The offer of differentials will please many off-road aficionados.
The two-speed transfer box features an easy-to-use electronic shift, to move into low range (for off-road) or high range (for on-road).
For added traction, the centre differential is locked electronically when conditions require.
A lockable centre differential is a feature offered only on serious off-roaders and enables the vehicle to crawl, at low speed, over difficult terrain with more stability and less slip.
An electronically-controlled locking rear differential is also available with Terrain Response.


The Discovery 3 has gone through one of the toughest and most varied testing programmes of any vehicle ever offered for sale. It has been put through its paces over four million miles on five continents, in conditions as varied as the Nürburgring race circuit in Germany and the sand dunes of Dubai. It has been tested to extreme in the Australian outback, been punished on military off-road tracks in both Southern Africa and England, been driven at minus 40ºC on frozen lakes in northern Canada, and undertaken 12 weeks of almost non-stop testing at maximum speed on the Nardo test track in Italy.

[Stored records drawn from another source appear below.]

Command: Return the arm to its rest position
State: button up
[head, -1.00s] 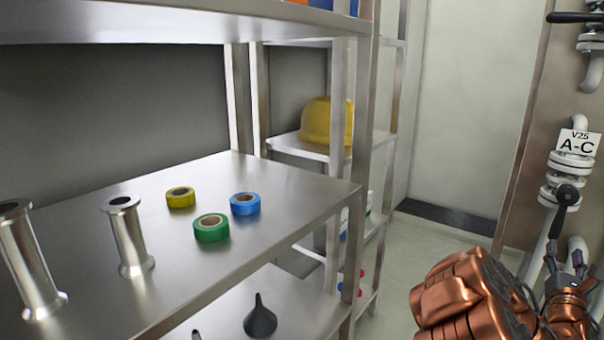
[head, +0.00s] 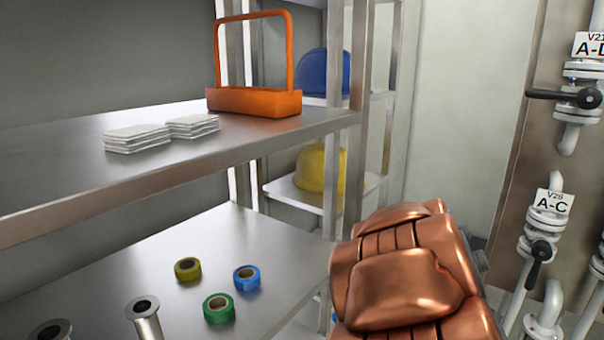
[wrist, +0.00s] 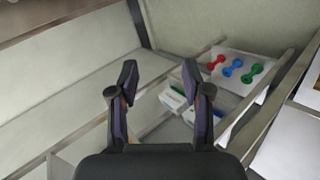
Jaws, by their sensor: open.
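My copper-coloured arm shows at the lower right of the head view, in front of the shelving's right end. It hides my gripper there. In the wrist view my gripper (wrist: 160,88) shows two dark fingers spread apart with nothing between them. Beyond the fingers are shelves with white boxes (wrist: 180,100) and red, blue and green dumbbell-shaped items (wrist: 233,68). The fingers look apart from these things.
Metal shelving (head: 300,128) fills the left, with an orange carrier (head: 255,101), paper stacks (head: 137,139), tape rolls (head: 219,308) and metal spools. Blue (head: 325,72) and yellow (head: 318,170) helmets sit behind. Pipes with valve handles (head: 540,255) stand close on the right.

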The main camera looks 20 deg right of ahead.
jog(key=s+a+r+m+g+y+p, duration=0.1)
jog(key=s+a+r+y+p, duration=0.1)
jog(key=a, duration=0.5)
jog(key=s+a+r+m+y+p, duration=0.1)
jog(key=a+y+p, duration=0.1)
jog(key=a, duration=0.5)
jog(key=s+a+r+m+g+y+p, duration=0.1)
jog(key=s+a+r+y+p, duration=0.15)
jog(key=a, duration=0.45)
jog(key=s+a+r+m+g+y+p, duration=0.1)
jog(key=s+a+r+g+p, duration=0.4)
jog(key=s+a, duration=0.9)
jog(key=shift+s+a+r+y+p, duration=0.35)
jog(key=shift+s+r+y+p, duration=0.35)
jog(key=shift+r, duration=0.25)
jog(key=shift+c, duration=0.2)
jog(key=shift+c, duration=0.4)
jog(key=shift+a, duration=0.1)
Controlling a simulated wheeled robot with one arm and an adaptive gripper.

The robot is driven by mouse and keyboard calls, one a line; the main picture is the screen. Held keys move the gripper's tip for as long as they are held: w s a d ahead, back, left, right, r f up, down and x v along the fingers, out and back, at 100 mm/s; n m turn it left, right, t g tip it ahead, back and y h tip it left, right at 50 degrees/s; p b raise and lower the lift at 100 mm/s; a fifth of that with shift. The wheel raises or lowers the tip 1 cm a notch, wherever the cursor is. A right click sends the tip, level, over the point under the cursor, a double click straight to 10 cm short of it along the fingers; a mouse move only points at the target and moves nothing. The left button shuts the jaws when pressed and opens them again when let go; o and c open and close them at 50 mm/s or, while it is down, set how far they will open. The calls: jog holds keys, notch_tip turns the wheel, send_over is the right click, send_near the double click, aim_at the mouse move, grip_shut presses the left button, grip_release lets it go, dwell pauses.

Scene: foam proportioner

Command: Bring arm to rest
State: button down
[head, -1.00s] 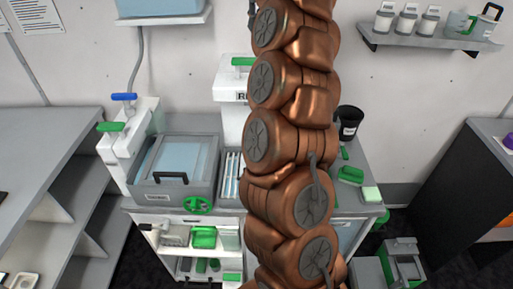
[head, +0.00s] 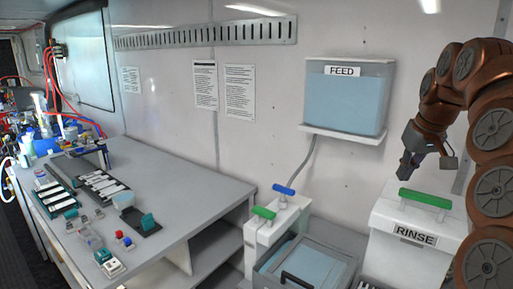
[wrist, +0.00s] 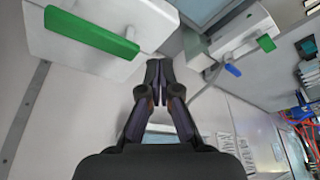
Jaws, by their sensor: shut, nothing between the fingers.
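My copper-coloured arm rises along the right edge in the head view and bends over at the top. My gripper (head: 405,170) hangs from it, pointing down and left, in front of the wall just above the green-handled RINSE box (head: 415,232). In the wrist view my gripper (wrist: 158,68) has its dark fingertips together, with nothing between them. It looks apart from the RINSE box's green handle (wrist: 92,30), which shows at the upper left there.
The FEED tank (head: 345,100) sits on a wall shelf left of my gripper. Below it are a green lever (head: 263,213), a blue lever (head: 284,190) and a lidded basin (head: 305,265). A grey bench (head: 190,190) with small parts stands at left. Open air lies between FEED and my gripper.

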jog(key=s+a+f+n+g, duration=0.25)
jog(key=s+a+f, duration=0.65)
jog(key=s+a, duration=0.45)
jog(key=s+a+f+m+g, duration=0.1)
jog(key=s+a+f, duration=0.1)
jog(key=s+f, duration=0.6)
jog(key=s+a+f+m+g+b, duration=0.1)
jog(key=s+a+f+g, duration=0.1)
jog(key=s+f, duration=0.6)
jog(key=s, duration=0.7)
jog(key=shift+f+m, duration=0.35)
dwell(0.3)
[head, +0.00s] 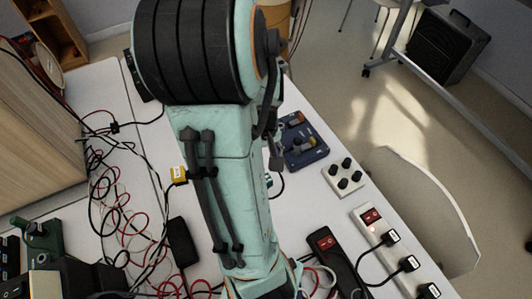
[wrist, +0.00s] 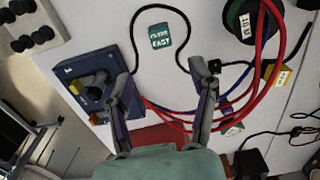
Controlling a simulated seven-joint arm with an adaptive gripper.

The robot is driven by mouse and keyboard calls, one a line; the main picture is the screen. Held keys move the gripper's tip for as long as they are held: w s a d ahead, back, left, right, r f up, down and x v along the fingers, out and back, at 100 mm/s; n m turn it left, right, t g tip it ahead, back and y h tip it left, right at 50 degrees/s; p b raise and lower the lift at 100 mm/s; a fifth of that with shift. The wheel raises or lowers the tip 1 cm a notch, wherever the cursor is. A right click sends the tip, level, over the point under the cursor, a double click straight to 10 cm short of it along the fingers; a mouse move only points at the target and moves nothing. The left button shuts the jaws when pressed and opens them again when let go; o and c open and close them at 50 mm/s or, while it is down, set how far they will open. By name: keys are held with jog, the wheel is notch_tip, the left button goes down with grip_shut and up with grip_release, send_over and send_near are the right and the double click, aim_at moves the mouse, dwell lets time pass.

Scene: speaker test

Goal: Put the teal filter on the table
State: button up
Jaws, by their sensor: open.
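The left finger is close to a blue device with knobs (wrist: 72,72).
Red and blue cables (wrist: 245,98) run by the right finger. A dark spool (wrist: 233,17) and a yellow labelled block (wrist: 268,70) are at the right. A white knob box (head: 343,178) and power strip (head: 372,230) stand near the table's right edge. Tangled cables (head: 110,200) cover the left.

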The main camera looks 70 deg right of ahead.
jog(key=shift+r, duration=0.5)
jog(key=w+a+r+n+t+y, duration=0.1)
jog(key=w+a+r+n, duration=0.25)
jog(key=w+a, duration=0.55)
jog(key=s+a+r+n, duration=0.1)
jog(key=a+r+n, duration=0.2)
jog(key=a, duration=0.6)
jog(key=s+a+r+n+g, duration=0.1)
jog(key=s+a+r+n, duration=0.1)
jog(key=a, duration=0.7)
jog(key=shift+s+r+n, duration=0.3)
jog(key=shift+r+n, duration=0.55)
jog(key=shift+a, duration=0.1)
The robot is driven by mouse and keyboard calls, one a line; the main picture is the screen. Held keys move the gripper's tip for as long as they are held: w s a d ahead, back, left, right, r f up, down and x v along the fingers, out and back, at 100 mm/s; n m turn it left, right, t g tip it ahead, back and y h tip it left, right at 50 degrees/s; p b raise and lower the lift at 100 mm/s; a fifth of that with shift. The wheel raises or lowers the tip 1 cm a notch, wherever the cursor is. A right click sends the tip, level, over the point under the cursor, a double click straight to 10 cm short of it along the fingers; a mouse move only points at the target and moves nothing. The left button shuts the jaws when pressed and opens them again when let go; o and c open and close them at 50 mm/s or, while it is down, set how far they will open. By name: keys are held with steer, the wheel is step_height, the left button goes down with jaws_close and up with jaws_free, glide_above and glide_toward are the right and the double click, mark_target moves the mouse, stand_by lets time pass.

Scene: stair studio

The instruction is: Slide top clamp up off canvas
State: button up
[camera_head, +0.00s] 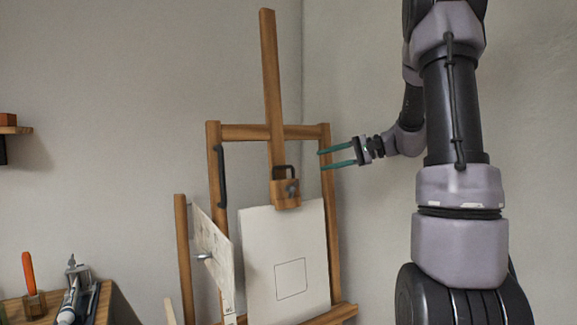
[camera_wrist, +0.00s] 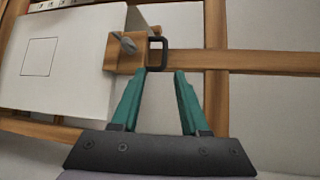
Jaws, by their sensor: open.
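The top clamp (camera_head: 285,193) is a wooden block with a metal knob and a dark handle loop (camera_head: 283,170) on top. It sits on the easel's central mast (camera_head: 271,75), at the top edge of the white canvas (camera_head: 286,238), which has a drawn square outline. The clamp (camera_wrist: 126,55) and its handle (camera_wrist: 164,54) also show sideways in the wrist view. My gripper (camera_head: 336,158) is open and empty, to the right of the mast and a little above the clamp. In the wrist view my gripper's teal fingertips (camera_wrist: 164,72) point toward the mast near the handle; contact cannot be told.
The wooden easel frame (camera_head: 326,185) has a right upright close to my gripper. A second panel (camera_head: 211,250) leans at the left, and a dark handle (camera_head: 221,176) is on the left upright. A tool shelf (camera_head: 100,300) stands at lower left. The wall area above is clear.

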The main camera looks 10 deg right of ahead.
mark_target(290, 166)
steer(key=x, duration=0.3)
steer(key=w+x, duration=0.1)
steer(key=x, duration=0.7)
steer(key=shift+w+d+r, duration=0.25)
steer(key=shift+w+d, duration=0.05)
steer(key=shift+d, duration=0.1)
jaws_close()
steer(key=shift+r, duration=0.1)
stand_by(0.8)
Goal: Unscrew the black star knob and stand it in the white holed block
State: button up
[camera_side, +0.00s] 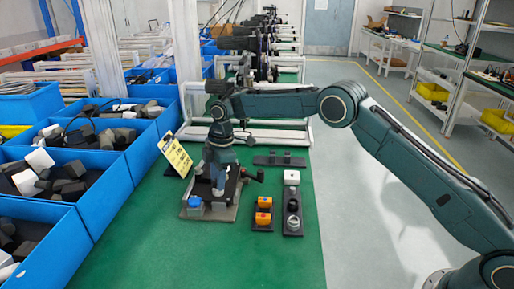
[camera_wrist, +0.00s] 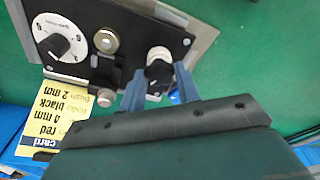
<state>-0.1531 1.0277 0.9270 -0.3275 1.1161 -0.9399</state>
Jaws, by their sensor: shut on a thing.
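My gripper (camera_wrist: 159,78) points down over the fixture, its two blue fingers on either side of a small dark knob (camera_wrist: 156,72) with a pale round part beside it. The fingers are shut on this knob, which I take to be the black star knob; its star shape is not clear. It sits at the black plate (camera_wrist: 130,58), and I cannot tell whether it is still on its thread. In the side view my gripper (camera_side: 216,182) hides it. The white block (camera_side: 291,177) is on a dark strip right of the fixture; its holes are too small to make out.
The fixture also carries a dial knob (camera_wrist: 58,45), a metal nut (camera_wrist: 106,41) and a blue part (camera_side: 194,202). A yellow card (camera_side: 175,155) stands at its left. Orange pieces (camera_side: 263,204) and a dark rack (camera_side: 280,160) lie right and behind. The green front is clear.

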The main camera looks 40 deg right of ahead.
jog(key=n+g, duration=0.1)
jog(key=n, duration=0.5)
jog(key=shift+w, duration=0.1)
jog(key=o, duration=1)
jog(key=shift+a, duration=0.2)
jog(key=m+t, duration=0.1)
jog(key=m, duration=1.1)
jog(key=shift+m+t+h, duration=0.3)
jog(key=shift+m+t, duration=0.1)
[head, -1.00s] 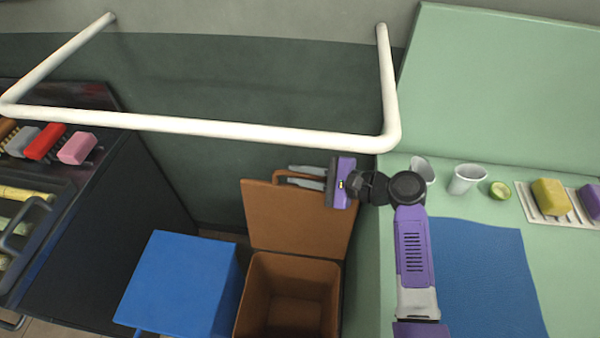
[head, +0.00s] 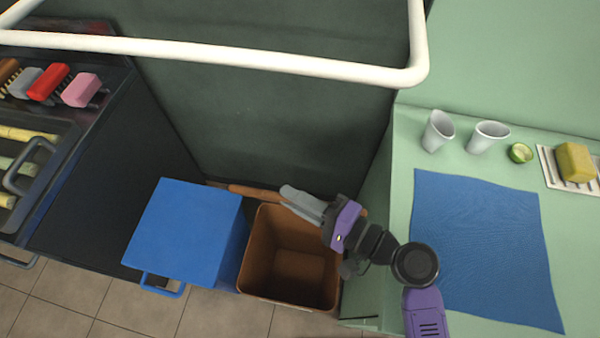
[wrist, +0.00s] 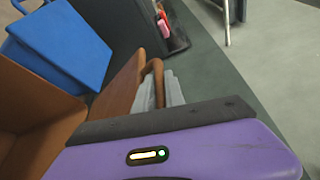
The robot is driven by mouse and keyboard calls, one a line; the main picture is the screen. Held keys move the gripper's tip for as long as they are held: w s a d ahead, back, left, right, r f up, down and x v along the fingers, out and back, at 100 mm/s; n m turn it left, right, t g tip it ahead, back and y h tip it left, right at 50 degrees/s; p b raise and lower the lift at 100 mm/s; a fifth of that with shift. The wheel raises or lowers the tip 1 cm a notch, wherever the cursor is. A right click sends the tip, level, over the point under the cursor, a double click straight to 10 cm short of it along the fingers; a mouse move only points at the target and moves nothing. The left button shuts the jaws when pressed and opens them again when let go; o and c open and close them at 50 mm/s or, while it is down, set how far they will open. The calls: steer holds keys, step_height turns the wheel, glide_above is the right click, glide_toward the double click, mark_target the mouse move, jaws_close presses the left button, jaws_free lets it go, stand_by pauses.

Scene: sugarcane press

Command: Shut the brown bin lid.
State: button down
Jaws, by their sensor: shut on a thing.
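The brown bin (head: 297,262) stands open, its empty inside showing in the head view. Its brown lid (head: 256,191) is raised at the bin's back edge and shows nearly edge-on as a thin strip, partly hidden by my gripper. In the wrist view the lid (wrist: 120,92) is a flat brown panel with a loop handle (wrist: 158,72) on its edge. My gripper (head: 302,203) is over the bin's back rim. Its grey fingers (wrist: 160,92) lie on either side of the handle and are shut on it. The bin wall (wrist: 40,140) also shows in the wrist view.
A blue bin (head: 188,225) with a closed lid stands close on the left. The green counter (head: 385,200) with a blue mat (head: 480,250), cups and a sponge is on the right. A white rail (head: 220,58) crosses above. Tiled floor is free in front.

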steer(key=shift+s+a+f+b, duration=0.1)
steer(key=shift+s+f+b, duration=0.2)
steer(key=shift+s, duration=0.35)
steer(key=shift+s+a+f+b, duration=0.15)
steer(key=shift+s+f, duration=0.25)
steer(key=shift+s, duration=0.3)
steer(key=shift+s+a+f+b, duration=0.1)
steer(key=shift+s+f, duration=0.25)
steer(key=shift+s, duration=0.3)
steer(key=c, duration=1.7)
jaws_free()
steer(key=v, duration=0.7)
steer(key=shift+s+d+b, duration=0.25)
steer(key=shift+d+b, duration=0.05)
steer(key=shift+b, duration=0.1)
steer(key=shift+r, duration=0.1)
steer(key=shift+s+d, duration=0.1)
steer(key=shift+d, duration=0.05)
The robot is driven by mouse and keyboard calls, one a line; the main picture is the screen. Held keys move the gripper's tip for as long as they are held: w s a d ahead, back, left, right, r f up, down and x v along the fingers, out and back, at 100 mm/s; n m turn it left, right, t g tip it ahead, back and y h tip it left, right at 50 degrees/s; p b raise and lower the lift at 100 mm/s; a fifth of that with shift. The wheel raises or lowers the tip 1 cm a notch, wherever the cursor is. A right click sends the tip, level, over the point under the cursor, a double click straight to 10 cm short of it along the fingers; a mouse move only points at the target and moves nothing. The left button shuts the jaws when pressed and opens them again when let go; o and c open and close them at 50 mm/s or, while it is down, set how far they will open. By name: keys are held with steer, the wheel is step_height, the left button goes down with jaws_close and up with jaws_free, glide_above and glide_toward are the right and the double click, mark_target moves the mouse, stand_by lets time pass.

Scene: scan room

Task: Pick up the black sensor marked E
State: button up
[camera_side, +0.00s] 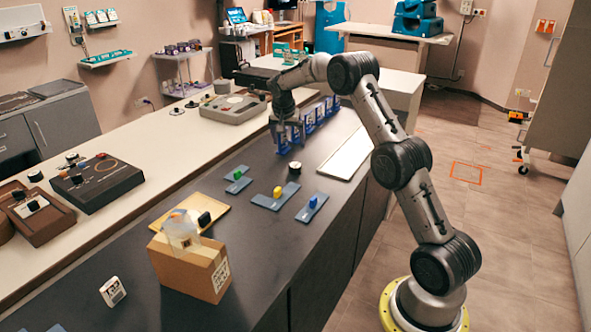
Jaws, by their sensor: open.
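I cannot read a letter E on any black item. A small black round piece with a light top (294,167) stands on the dark bench in front of the blue holders. Another black piece (204,219) is at the tan tray, beside the cardboard box. My gripper (288,130) points down at the near end of a row of blue holders (309,121) with white markings. It is open, and its fingers overlap the nearest holder in the picture. I cannot tell whether they touch it, or whether a sensor is hidden behind them.
Blue plates with a green (238,175), a yellow (277,192) and a blue piece (313,202) lie nearer. A cardboard box (188,266) and tan tray (216,206) stand front left. A white panel (346,154) lies right of the holders.

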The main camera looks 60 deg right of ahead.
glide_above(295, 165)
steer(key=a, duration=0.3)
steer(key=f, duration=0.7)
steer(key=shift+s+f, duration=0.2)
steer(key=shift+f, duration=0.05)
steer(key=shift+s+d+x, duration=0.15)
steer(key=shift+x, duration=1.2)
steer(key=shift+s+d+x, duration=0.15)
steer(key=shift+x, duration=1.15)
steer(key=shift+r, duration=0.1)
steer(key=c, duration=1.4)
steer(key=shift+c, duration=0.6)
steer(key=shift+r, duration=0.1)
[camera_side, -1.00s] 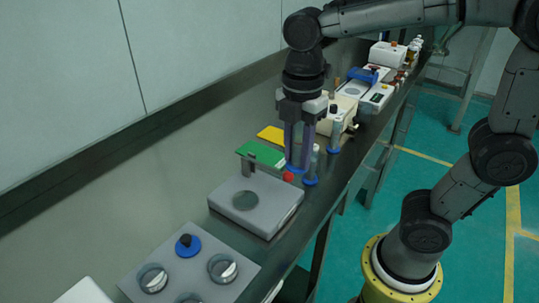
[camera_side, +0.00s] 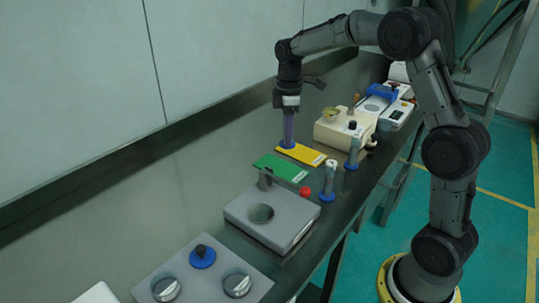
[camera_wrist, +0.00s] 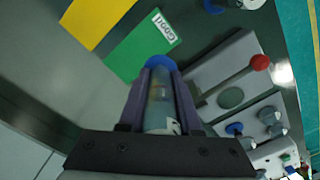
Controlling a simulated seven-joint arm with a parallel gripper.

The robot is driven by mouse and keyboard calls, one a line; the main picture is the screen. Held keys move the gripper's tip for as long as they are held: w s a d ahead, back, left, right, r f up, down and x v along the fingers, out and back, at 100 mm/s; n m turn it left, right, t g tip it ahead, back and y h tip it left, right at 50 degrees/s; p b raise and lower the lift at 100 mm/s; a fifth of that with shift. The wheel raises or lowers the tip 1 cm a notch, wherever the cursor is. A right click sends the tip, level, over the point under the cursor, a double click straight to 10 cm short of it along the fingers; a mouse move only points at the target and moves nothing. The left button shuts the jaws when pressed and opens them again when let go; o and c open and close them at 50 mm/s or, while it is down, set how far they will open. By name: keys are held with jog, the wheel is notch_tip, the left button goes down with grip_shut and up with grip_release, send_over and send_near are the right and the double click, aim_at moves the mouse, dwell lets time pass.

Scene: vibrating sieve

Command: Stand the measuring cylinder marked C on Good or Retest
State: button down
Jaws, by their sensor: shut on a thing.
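My gripper (camera_side: 288,132) is shut on a clear measuring cylinder (camera_wrist: 160,100) with a blue base (camera_side: 288,145). The cylinder is upright in the side view, its base by the wall-side end of the yellow card (camera_side: 304,155). I cannot tell whether it touches anything. A dark mark on its white label shows in the wrist view, too partial to read. The green card (camera_side: 280,167) lies beside the yellow one. It reads "GOOD" in the wrist view (camera_wrist: 140,48), where the blue base overlaps its edge. The yellow card (camera_wrist: 95,18) is bare there; its lettering is unreadable.
Two other blue-based cylinders stand at the bench's front edge, one (camera_side: 329,182) near the green card, one (camera_side: 352,152) by the cream machine (camera_side: 345,128). A grey box (camera_side: 270,222) with a round disc and red knob (camera_side: 305,191) stands nearby. Bench toward the wall is clear.

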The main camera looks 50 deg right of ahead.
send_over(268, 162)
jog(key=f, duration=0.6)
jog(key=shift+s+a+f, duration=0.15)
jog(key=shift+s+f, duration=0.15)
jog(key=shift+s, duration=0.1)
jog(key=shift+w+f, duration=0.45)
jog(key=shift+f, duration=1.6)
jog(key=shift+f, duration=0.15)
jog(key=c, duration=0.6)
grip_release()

The Discovery 3 is able to wade in water 700mm deep, climb and descend 45 degree gradients, remain stable when driving across a 35 degree slope, and operate in temperatures as extreme as minus 40ºC and plus 50ºC. The handbrake is capable of holding the vehicle on a 45 degree slope. Get a grip on that.
High-speed testing was also carried out where on-road handling and braking performance were pushed to the limit.
Discovery 3 test vehicles circulated continuously for 20 hours a day at, or near, maximum speed.
City driving will naturally form a large part of the real-world use of the Discovery 3. Tokyo, notorious for traffic, humidity and pollution, was used to test the vehicle's ability in stop-start traffic and the efficacy of the air conditioning system.
Knowing that the car passed all these tests will be very reassuring for someone planning to use the vehicle in Romania, where the streets take no prisoners.